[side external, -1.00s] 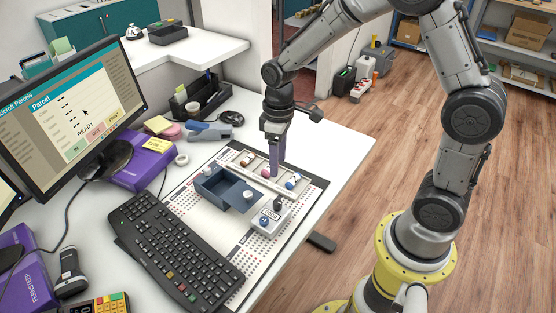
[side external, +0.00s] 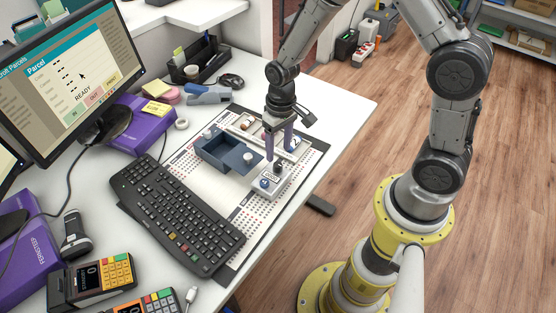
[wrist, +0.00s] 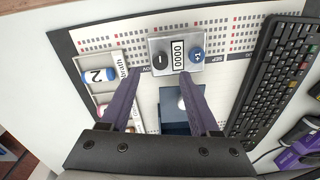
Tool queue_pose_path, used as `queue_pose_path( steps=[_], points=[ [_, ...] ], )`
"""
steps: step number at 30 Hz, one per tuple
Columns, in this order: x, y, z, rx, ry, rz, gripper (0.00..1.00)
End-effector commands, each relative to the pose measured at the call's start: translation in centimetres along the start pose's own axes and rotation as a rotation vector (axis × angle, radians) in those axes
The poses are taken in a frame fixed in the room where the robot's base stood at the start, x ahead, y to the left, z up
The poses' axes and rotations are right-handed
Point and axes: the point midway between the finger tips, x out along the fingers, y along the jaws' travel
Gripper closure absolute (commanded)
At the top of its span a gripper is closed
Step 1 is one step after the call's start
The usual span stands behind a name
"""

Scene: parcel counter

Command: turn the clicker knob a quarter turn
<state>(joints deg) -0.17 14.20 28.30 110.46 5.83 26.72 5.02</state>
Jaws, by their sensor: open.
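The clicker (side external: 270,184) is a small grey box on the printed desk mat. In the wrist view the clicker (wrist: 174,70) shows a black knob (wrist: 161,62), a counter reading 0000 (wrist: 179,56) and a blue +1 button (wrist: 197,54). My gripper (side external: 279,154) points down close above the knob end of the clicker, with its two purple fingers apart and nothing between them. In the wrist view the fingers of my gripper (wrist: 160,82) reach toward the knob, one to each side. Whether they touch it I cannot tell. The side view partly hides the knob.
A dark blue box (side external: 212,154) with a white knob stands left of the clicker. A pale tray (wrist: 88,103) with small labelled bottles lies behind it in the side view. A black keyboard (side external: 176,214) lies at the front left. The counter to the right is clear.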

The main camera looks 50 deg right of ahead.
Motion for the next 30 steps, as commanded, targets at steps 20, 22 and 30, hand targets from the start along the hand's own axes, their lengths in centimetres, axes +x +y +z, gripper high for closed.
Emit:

┄┄┄┄┄┄┄┄┄┄

> **Task goal**
The required output is the exact sequence of lines from the one containing "Motion for the" through the end of the listing, both endpoints included.

> **Worked answer**
Motion for the next 30 steps, as commanded, targets at steps 20, 22 and 30, hand targets from the start along the hand's own axes, their lengths in centimetres, axes +x +y +z, gripper high for closed.
Emit:

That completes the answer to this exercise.